Wenn du dein Kind gerne (ein wenig) nach Maria Montessori erziehen möchtest, stößt du häufig auf den Ausdruck „sensible Phase“. Dieses Konzept ist theoretisch so fest in die Montessori-Pädagogik eingebettet wie es der Grundsatz „Hilf mir, es selbst zu tun“ normativ ist. Und tatsächlich steht hinter diesem so gerne gebrauchten Ausdruck eine ganze Theorie, die in Ausläufern bis in den Bereich der Neurophysiologie reicht. 

Allerdings ist es nicht nötig, sich auf einer so tiefen Ebene mit dem Thema auseinanderzusetzen, wenn man vornehmlich das eigene Kind in seinen sensiblen Phasen unterstützen möchte. 

Was du zu diesem Zweck unbedingt über diese geheimnisvollen Vorgänge im Inneren (und dann auch im Verhalten) deines Sohnes oder deiner Tochter wissen solltest, haben wir hier für dich zusammengefasst.

Was ist eine sensible Phase?

Tatsächlich ist der Begriff der sensiblen oder „sensitiven“ Phase ein wenig irreführend.
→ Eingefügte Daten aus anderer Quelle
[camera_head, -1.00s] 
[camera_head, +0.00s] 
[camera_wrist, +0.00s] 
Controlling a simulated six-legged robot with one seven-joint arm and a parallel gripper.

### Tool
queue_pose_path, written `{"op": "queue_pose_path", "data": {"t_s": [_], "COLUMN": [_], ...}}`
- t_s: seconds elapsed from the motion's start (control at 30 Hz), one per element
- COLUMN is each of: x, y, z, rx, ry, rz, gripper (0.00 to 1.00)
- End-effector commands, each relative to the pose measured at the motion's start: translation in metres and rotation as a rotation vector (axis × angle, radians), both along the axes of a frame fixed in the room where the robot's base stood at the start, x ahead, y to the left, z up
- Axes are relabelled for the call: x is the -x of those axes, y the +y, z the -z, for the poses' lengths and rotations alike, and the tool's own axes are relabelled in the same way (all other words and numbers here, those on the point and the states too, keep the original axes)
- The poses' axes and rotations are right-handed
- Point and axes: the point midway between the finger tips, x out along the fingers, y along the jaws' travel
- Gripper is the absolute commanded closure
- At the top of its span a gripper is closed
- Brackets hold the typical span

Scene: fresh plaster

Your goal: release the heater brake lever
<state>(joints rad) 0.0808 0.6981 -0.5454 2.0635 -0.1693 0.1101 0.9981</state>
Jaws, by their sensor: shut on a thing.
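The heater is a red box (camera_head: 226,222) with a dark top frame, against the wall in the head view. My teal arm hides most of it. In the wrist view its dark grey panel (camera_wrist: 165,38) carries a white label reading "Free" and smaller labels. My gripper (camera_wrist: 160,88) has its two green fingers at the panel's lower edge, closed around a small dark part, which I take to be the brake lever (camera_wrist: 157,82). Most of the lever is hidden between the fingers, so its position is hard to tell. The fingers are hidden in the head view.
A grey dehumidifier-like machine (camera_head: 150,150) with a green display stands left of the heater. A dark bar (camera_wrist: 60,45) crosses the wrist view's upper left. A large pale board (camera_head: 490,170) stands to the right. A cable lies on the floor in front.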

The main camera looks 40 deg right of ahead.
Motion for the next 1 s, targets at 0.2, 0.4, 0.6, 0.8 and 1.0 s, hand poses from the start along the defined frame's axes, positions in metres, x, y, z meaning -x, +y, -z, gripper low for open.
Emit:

Denn eine solche Phase äußert sich weder dadurch, dass ein Kind währenddessen besonders sensible ist, noch handelt es sich um das, was wir umgangssprachlich eine „Phase“ nennen. 
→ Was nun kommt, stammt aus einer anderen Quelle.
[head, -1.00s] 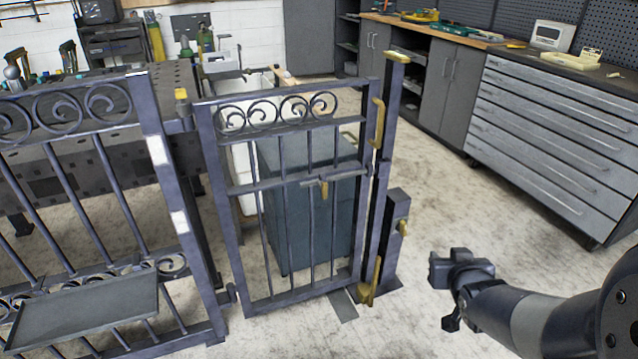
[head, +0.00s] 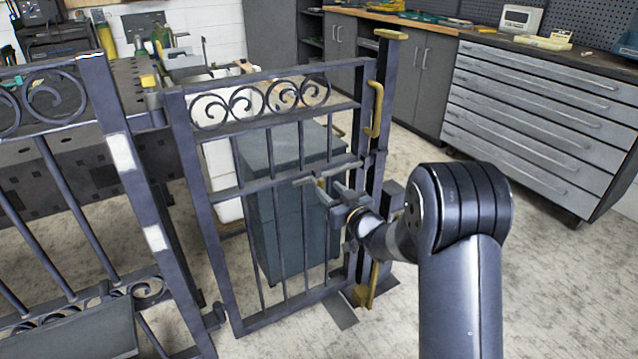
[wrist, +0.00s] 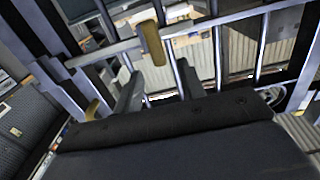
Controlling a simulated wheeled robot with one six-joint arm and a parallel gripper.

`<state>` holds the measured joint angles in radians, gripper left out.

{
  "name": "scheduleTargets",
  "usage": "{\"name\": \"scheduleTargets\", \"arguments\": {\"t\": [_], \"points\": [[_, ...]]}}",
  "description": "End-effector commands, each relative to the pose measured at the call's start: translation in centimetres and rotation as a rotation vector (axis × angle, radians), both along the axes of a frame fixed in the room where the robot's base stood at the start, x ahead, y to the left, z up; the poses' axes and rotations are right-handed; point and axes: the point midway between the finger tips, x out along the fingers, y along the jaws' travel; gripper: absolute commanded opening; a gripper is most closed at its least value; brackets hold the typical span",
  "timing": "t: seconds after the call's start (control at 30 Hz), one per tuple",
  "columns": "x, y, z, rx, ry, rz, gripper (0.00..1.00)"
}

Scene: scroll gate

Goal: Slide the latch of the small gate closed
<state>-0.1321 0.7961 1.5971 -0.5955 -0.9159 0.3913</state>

Vielmehr meint der Begriff einen langen, manchmal monate- oder jahrelangen Zeitraum, in dem sich ein Kind mit besonderem Enthusiasmus und ungewöhnlicher Ausdauer selbstgerichtet eine neue Fertigkeit aneignet oder ein bestimmtes Interesse befriedigt. Die sensible Phase für das Schreibenlernen dauert zum Beispiel mehrere Jahre und äußert sich grob gesagt  dadurch, dass das Kind von sich aus unbedingt schreiben möchte oder sich vermehrt verwandten Tätigkeiten (wie zeichnen oder lesen) zuwendet. 

„Sensibel“ ist dieser Zeitraum deshalb, weil ein Kind währenddessen extrem aufnahmebereit für bestimmte Fertigkeiten und Eindrücke ist – und die Sensibilität kehrt in dieser Form nie mehr zurück, wenn die Phase einmal vorbei ist. Es ist also entscheidend, ein Kind während einer solchen Phase bestmöglich zu fördern und anzuregen, denn hinterher wird das Erlernen einer Fähigkeit wie etwa des Schreibens ungleich viel schwieriger für die Person.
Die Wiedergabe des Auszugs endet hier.